■ **Exercise directions**
For each line below that includes the word "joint", make a copy.

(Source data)
------

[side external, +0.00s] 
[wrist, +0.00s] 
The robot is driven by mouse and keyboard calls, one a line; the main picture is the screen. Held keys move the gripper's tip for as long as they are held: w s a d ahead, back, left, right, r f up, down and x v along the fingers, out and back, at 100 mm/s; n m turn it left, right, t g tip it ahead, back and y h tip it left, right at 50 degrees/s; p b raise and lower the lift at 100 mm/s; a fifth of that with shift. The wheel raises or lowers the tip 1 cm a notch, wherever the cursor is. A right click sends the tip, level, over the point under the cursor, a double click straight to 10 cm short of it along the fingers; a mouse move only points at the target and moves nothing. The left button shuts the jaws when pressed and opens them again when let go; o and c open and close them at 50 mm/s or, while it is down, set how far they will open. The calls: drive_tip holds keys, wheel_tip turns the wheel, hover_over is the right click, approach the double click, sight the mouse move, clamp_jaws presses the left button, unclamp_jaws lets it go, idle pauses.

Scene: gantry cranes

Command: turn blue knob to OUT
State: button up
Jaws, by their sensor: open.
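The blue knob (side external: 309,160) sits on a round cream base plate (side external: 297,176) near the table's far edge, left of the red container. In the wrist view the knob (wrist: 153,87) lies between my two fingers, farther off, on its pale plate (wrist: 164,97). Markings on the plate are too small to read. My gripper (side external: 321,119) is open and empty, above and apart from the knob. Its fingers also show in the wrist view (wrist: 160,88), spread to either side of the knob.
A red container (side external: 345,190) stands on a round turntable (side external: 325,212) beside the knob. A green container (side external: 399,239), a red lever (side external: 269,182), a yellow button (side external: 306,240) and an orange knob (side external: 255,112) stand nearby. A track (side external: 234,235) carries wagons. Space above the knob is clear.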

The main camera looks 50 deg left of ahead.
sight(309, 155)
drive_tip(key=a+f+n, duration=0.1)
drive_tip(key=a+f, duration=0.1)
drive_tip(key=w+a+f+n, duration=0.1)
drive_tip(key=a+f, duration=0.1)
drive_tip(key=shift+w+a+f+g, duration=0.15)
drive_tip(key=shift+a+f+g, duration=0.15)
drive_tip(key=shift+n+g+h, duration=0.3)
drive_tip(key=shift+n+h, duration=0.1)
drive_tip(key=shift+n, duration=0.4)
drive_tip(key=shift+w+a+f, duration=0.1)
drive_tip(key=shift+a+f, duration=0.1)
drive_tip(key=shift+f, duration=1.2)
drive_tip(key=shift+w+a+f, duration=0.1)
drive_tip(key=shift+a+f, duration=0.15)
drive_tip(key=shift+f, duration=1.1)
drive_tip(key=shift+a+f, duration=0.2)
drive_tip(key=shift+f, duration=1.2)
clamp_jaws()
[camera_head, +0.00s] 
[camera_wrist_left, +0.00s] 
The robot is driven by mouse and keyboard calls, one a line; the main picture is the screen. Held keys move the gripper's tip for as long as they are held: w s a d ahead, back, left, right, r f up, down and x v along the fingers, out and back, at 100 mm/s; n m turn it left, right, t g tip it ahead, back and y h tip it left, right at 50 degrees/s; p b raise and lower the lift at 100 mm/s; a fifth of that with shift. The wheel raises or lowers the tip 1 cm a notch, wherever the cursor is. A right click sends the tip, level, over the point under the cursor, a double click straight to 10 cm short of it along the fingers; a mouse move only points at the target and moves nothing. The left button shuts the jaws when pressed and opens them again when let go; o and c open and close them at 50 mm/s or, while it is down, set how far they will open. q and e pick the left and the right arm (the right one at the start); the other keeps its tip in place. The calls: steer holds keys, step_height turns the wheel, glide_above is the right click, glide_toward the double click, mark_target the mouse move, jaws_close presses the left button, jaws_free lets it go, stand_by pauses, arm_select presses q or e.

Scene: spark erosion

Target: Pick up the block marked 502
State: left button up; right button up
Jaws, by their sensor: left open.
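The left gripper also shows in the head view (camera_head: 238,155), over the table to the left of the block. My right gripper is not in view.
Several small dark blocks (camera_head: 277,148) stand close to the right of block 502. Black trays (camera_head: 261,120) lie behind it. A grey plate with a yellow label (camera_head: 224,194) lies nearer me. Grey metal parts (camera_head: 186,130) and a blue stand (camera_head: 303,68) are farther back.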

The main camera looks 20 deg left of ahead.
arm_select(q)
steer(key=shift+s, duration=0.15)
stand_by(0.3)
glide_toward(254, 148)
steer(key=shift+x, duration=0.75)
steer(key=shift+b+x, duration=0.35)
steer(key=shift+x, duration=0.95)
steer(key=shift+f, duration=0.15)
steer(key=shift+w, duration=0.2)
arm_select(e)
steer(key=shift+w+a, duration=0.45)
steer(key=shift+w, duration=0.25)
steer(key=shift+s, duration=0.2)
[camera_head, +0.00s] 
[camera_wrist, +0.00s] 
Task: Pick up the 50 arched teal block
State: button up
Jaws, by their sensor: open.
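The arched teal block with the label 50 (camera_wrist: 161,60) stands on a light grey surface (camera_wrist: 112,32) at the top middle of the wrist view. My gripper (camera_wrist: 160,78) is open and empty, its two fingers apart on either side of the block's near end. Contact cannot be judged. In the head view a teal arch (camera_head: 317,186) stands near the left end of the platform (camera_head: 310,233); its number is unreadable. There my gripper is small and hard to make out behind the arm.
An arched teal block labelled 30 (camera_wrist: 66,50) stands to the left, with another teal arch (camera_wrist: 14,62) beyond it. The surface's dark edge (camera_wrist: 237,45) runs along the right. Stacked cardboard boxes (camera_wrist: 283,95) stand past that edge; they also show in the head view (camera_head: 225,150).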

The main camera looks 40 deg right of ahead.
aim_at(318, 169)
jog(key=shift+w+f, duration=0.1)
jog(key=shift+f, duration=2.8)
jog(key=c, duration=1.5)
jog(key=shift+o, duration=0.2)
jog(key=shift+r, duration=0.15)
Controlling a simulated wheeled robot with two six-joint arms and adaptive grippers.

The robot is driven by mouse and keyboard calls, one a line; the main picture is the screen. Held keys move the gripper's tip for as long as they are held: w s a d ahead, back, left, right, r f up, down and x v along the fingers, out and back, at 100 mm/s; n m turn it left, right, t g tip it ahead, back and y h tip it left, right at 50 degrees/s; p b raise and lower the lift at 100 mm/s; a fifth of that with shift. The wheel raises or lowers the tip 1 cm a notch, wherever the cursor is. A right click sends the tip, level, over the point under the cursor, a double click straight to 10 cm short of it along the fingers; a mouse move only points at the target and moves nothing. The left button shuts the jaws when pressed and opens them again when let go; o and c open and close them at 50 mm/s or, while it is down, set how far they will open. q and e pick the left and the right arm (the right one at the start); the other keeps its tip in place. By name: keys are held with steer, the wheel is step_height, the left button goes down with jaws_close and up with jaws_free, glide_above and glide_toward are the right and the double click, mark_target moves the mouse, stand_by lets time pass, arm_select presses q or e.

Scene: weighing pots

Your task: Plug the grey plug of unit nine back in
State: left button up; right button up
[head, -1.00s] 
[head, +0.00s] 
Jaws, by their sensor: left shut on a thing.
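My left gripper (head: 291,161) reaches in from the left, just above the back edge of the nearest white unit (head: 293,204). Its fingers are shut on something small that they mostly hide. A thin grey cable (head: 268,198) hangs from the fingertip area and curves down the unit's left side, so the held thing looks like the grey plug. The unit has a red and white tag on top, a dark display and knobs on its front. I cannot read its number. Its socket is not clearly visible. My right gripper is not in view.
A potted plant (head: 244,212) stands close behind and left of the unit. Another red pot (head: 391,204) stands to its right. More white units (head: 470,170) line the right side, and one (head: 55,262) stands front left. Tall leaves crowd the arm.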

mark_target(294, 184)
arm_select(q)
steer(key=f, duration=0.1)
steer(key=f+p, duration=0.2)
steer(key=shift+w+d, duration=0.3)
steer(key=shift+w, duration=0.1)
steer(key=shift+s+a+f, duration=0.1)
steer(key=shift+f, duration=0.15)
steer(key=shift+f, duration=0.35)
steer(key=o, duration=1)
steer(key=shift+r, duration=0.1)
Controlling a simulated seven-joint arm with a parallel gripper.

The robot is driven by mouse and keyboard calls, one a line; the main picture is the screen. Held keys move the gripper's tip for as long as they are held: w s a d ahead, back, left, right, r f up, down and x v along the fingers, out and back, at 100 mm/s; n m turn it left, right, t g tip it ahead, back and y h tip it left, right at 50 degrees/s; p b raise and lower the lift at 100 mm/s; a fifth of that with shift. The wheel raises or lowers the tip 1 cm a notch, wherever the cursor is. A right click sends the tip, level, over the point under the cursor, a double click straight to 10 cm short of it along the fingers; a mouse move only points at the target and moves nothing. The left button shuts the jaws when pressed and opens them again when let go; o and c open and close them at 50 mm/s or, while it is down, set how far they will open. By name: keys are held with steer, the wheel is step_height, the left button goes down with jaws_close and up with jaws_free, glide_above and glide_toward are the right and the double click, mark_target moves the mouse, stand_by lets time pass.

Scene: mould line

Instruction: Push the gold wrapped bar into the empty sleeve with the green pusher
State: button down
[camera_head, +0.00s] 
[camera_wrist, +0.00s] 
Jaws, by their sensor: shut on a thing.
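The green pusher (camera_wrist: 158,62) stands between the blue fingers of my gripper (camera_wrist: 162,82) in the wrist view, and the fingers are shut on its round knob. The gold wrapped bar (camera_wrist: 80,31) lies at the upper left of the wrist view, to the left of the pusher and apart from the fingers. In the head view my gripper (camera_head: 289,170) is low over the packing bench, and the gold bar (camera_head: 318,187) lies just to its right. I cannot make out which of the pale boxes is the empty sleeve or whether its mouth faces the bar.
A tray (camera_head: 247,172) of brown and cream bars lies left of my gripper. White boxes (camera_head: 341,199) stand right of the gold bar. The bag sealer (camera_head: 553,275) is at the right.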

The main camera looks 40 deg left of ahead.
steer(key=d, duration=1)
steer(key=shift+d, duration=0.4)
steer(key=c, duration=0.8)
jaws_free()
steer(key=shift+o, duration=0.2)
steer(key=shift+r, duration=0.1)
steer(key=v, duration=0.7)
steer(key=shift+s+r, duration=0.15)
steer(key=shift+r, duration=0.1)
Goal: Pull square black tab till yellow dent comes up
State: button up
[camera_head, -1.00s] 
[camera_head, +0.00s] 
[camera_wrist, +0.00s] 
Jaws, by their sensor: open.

------

■ **Task result**
Controlling a simulated wheeled robot with two six-joint arms and adaptive grippers.
Controlling a simulated seven-joint arm with a parallel gripper.

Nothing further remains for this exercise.